Let \(X_1,X_2,\dots\) be a sequence of independent random variables with \(\mathbb{E}\left[X_i\right]=\mu_i\) and \(\textup{Var}\left(X_i\right)=\sigma_i^2\) for \(i=1,2,\dots\). Let \(\bar{X}_n=(X_1+\cdots +X_n)/n\). Suppose that there exists an \(M\in\mathbb{R}\) such that \(0<\sigma_i^2\leq M\) for all \(i\), and let \(a\) be an arbitrary positive number.

  1. Apply Chebychev’s inequality to show that \[ \mathbb{P}\left(\left|\bar{X}_n-\frac{1}{n}\sum_{i=1}^n\mu_i\right|>a\right)\leq\frac{\textup{Var}\left(X_1\right)+\cdots +\textup{Var}\left(X_n\right)}{n^2a^2}. \]

  2. Conclude from a) that \[ \lim_{n\to\infty}\mathbb{P}\left(\left|\bar{X}_n-\frac{1}{n}\sum_{i=1}^n\mu_i\right|>a\right)=0. \]

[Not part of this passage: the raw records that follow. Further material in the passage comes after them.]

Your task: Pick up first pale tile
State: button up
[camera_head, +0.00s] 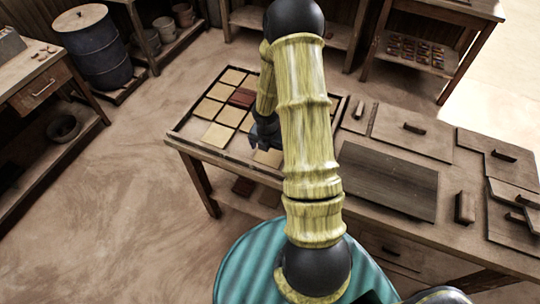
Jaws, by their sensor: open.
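Several pale tiles (217,134) lie in rows in a shallow wooden tray (186,122) on the left part of the table. One dark red tile (243,97) lies among them. My gripper (264,140) is dark and small in the picture, low over the tray's near right part, close above a pale tile (268,157) at the near edge. The gripper is open, and no tile shows between its fingers. My arm covers the right part of the tray. I cannot tell whether the fingers touch a tile.
Flat boards with handles (412,128) and a dark slab (388,181) cover the table's right part. A blue barrel (97,50) and a side bench (38,80) stand at the left. A shelf with small tiles (417,53) stands at the back right. The floor at the left is clear.

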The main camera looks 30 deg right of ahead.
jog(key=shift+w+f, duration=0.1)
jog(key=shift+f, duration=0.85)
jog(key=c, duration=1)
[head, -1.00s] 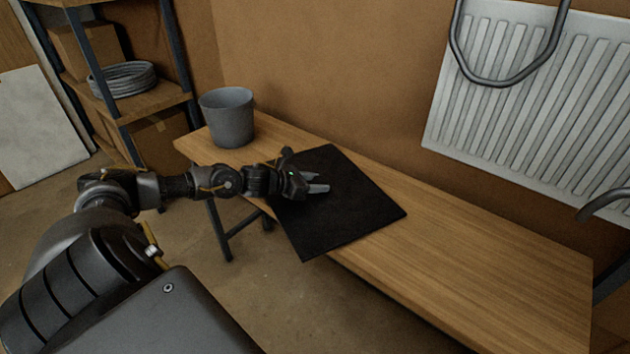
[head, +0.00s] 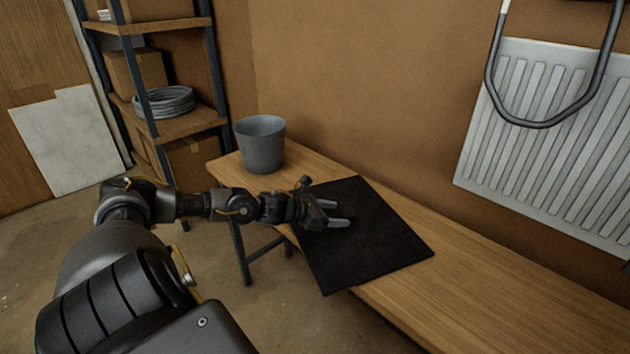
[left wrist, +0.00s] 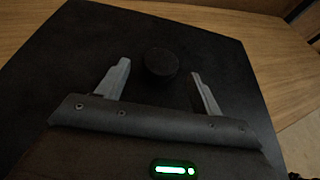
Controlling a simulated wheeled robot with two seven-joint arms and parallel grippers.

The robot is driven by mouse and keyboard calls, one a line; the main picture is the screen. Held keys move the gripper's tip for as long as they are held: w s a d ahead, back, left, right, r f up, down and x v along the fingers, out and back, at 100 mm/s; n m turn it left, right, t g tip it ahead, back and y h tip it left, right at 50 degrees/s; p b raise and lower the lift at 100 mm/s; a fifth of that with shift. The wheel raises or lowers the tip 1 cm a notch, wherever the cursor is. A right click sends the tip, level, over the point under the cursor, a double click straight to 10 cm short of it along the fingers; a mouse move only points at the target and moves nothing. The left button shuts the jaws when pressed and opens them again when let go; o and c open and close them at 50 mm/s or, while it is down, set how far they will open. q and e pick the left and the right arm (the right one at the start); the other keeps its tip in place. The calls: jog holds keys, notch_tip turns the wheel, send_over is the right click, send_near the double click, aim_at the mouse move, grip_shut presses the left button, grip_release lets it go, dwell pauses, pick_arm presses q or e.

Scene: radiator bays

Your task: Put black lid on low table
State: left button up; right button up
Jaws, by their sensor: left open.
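The black lid (head: 385,242) is a flat square plate lying on the low wooden table (head: 470,290), with its near corner sticking out past the table's front edge. In the left wrist view a round dark knob (left wrist: 161,63) stands on the lid (left wrist: 215,60). My left gripper (head: 341,213) is over the left part of the lid, with its fingers open. In the left wrist view the knob is between and slightly beyond the two fingertips (left wrist: 158,82), apart from both. My right gripper is in neither view.
A grey bucket (head: 261,147) stands at the table's far left end. A metal shelf (head: 178,126) with a coiled hose (head: 163,102) and boxes is behind. A white radiator (head: 550,150) with a bent pipe is on the wall. The table's right part is clear.

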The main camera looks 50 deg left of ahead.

  3. Check that the weak law of large numbers is a special case of this result.

Answer
  1. First we calculate the expectation and variance of \(\bar{X}_n\): \[ \begin{split} \mathbb{E}\left[\bar{X}_n\right]&=\mathbb{E}\left[(X_1+\cdots X_n)/n\right]\\ &=\left(\mathbb{E}\left[X_1\right]+\cdots+ \mathbb{E}\left[X_n\right]\right)/n \text{ by linearity of expectation}\\ &=(\mu_1+\cdots+ \mu_n)/n=\frac{1}{n}\sum_{i=1}^n\mu_i,\\ \textup{Var}\left(\bar{X}_n\right)&=\textup{Var}\left((X_1+\cdots +X_n)/n\right)\\ &=\textup{Var}\left(X_1/n\right)+\cdots +\textup{Var}\left(X_n/n\right) \text{ using independence of the $X_i$}\\ &=\frac{\textup{Var}\left(X_1\right)+\cdots +\textup{Var}\left(X_n\right)}{n^2}. \end{split} \]

\[ \begin{split} \mathbb{P}\left(\left|\bar{X}_n-\frac{1}{n}\sum_{i=1}^n\mu_i\right|>a\right)&=\mathbb{P}\left(\left|\bar{X}_n-\mathbb{E}\left[\bar{X}_n\right]\right|>a\right)\\ &\leq \mathbb{P}\left(\left|\bar{X}_n-\mathbb{E}\left[\bar{X}_n\right]\right|\geq a\right)\\ &\leq \frac{1}{a^2}\textup{Var}\left(\bar{X}_n\right) \text{ by Chebychev}\\ &=\frac{\textup{Var}\left(X_1\right)+\cdots +\textup{Var}\left(X_n\right)}{n^2a^2}. \end{split} \]

  1. On the right-hand side of the inequality from part a) we can use that \(\textup{Var}\left(X_i\right)=\sigma_i^2\leq M\) for all \(i\) and hence \[ \frac{\textup{Var}\left(X_1\right)+\cdots +\textup{Var}\left(X_n\right)}{n^2a^2}\leq\frac{nM}{n^2a^2}=\frac{M}{na^2}. \] We now take the limit \(n\to\infty\) on both sides of the inequality \[ \mathbb{P}\left(\left|\bar{X}_n-\frac{1}{n}\sum_{i=1}^n\mu_i\right|>a\right)\leq\frac{M}{na^2} \] and use that \(\lim_{n\to\infty}M/(na^2)=0\) to obtain \[ \lim_{n\to\infty}\mathbb{P}\left(\left|\bar{X}_n-\frac{1}{n}\sum_{i=1}^n\mu_i\right|>a\right)\leq 0. \] But we also know that probabilities are always non-negative, and the limit of a sequence of non-negative numbers is also non-negative, so the limit must be zero.

  2. The law of large numbers has the same assumptions as the statement in this question, with the additional requirement that all the \(X_i\) are identically distributed so that in particular they all have the same expectation \(\mu_i=\mu\). Thus the average of all the \(\mu_i\) is also \(\mu\) and the statement from part b) becomes \[ \lim_{n\to\infty}\mathbb{P}\left(\left|\bar{X}_n-\mu\right|>a\right)= 0 \] for any \(a>0\). This is the statement of the weak law of large numbers.